Il y a cinquante ans, le peuple algérien accédait à l’indépendance. En juillet 1962, les journées de liesse ne furent entachées d’aucune violence envers les Français encore présents. Sauf à Oran, où des dizaines de pieds-noirs furent tués par la foule. Depuis un demi-siècle, les principaux récits de ce massacre ignorent les témoignages des Algériens.
Oran, cinquante ans après. Le vieil homme ajuste avec habileté son beau turban immaculé. "Vous êtes sûr qu’il faut reparler de cela, soulever toute cette boue ? Cela fait si longtemps ! Ici, on préfère oublier." Il y a plus d’un demi-siècle, cet homme – qui ne veut pas donner son nom – participa à la guerre de libération de son pays. Sous-officier de l’Armée de libération nationale (ALN), il se retrouva souvent, mitraillette au poing, à combattre des soldats français. Même si, très pieux, il n’aime pas évoquer tous ces morts, il reste convaincu de la justesse de son combat d’alors. "Vous, vous êtes français, lance-t-il sur un ton provocateur. Vous ne saurez jamais ce que c’est que d’être considéré comme un bougnoule ! Et en plus, dans son propre pays ! » En revanche, à l’évocation de la journée du 5 juillet 1962 à Oran, à laquelle il a participé, son regard se brouille. « Même si j’ai tout fait pour arrêter la tuerie, cette journée reste une honte pour nous..."
Ce jour-là, l’Algérie tout entière fêtait son indépendance. Dès le petit matin, dans chaque ville, dans chaque village, des millions d’Algériens envahirent les rues, brandissant des milliers de drapeaux vert et blanc, dansant, riant, chantant. Les quatre cent mille Français encore sur place (sur un million avant la guerre), d’abord un peu inquiets, finirent pour certains par se mêler à la foule. Aucun incident, nulle part, ne fut relevé. Sauf à Oran. Dans la grande métropole de l’Ouest, où se trouvaient toujours cinquante mille pieds-noirs, aux côtés de deux cent mille Algériens, la fête se transforma soudain en tuerie. Pendant quelques heures, une chasse à l’Européen s’organisa, et des dizaines, voire des centaines d’hommes et de femmes furent massacrés à coups de couteau, de hache et de revolver.
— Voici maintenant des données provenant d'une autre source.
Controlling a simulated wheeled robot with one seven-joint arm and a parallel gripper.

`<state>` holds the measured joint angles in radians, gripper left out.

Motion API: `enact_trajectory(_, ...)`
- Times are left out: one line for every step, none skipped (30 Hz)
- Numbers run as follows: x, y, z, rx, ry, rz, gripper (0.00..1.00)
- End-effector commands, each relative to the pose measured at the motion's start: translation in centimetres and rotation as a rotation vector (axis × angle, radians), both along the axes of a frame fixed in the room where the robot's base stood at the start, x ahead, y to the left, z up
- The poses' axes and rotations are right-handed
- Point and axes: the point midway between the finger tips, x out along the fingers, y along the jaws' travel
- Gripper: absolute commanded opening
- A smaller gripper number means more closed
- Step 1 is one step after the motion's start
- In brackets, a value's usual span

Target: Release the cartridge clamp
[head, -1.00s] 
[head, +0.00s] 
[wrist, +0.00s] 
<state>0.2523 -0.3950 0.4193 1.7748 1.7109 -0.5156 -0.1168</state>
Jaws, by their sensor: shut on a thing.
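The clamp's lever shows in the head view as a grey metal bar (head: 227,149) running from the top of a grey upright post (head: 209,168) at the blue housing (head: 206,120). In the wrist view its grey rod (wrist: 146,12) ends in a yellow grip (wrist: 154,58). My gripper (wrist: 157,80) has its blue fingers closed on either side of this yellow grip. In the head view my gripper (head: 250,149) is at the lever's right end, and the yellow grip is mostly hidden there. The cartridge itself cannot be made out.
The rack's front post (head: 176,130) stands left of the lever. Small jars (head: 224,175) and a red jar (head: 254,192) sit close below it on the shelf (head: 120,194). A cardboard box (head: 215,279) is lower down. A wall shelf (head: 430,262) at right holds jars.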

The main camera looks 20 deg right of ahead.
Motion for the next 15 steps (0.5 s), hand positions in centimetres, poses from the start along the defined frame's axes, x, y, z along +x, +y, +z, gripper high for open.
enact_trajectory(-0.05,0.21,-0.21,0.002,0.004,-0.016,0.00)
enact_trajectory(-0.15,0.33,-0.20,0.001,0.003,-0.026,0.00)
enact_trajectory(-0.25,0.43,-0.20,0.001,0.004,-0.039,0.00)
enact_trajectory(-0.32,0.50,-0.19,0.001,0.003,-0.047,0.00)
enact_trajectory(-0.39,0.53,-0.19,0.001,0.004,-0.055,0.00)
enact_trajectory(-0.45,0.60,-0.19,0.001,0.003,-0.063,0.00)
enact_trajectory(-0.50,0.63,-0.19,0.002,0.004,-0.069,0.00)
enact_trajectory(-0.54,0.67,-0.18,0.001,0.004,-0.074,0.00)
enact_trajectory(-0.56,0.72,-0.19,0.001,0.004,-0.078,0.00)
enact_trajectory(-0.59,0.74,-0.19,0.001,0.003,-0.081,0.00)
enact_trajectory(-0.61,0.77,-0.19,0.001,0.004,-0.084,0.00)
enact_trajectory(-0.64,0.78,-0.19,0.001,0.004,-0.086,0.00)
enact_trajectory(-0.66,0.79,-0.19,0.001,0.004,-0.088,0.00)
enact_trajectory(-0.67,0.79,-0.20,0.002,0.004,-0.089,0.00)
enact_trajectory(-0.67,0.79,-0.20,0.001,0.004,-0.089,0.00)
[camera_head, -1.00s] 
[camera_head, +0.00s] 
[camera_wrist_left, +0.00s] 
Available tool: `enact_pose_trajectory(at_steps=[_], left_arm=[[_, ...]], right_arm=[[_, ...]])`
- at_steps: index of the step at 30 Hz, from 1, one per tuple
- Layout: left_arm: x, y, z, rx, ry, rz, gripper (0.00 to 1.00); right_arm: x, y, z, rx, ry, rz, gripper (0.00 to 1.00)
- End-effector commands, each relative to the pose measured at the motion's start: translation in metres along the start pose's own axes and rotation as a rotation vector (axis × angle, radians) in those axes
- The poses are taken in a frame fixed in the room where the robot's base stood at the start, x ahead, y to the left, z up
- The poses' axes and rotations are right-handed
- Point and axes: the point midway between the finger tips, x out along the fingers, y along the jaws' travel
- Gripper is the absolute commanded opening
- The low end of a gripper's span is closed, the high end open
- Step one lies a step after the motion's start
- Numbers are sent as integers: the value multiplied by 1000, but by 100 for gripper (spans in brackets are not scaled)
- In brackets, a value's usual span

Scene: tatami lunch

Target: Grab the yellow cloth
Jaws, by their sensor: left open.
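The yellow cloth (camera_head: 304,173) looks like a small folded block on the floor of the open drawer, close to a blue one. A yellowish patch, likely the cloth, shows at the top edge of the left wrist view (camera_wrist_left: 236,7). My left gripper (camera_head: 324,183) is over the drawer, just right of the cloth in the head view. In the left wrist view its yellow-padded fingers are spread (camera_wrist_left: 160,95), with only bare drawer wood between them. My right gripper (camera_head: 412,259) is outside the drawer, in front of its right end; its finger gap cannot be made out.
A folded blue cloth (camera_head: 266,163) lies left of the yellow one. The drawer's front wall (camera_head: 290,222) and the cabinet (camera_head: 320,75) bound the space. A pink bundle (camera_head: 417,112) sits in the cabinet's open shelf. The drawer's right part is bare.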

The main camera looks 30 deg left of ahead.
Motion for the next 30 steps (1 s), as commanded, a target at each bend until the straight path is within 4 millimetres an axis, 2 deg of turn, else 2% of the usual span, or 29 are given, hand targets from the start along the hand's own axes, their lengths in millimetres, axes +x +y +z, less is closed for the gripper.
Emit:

Tout avait pourtant bien commencé. "C’était un jeudi, il faisait très chaud ce jour-là, se souvient M. Hadj Ouali, qui avait 18 ans à l’époque. Avec ma famille, nous habitions le quartier Saint-Antoine, mais l’OAS nous avait plastiqués trois fois, et nous avions été obligés de déménager à Ville-Nouvelle, où ne vivaient que des Algériens. Ce matin du 5 juillet, tout le quartier est descendu au centre- ville, en direction de la place d’Armes. Soudain, un peu avant midi, on a entendu des coups de feu. Sans qu’on sache très bien d’où ils venaient, ni qui tirait, la rumeur est partie : “C’est l’OAS qui nous tire dessus !” Tout le monde s’est mis à fuir, ça tirait de tous les côtés. Ensuite, on ne peut pas savoir ce qui s’est passé. Personne ne peut vous le dire. C’est pas possible ! Parce que vous êtes pris dans un engrenage, et quand vous vous réveillez... Il y a eu beaucoup de morts, c’est certain. » Quand on lui demande si lui-même s’est retrouvé à tuer quelqu’un ce jour-là, il esquive avec un rire crispé : "Ne me faites pas dire ce que je ne vous ai pas dit ! Non... Je vous dis que les gens étaient pris dans un engrenage, et puis... il s’est passé ce qui s’est passé... Toute cette histoire-là, il faut l’oublier..." On insiste. Qu’a-t-il vu là, au centre-ville, à partir des premiers coups de feu ? "J’ai oublié." Long silence. "Ma mémoire s’est effacée."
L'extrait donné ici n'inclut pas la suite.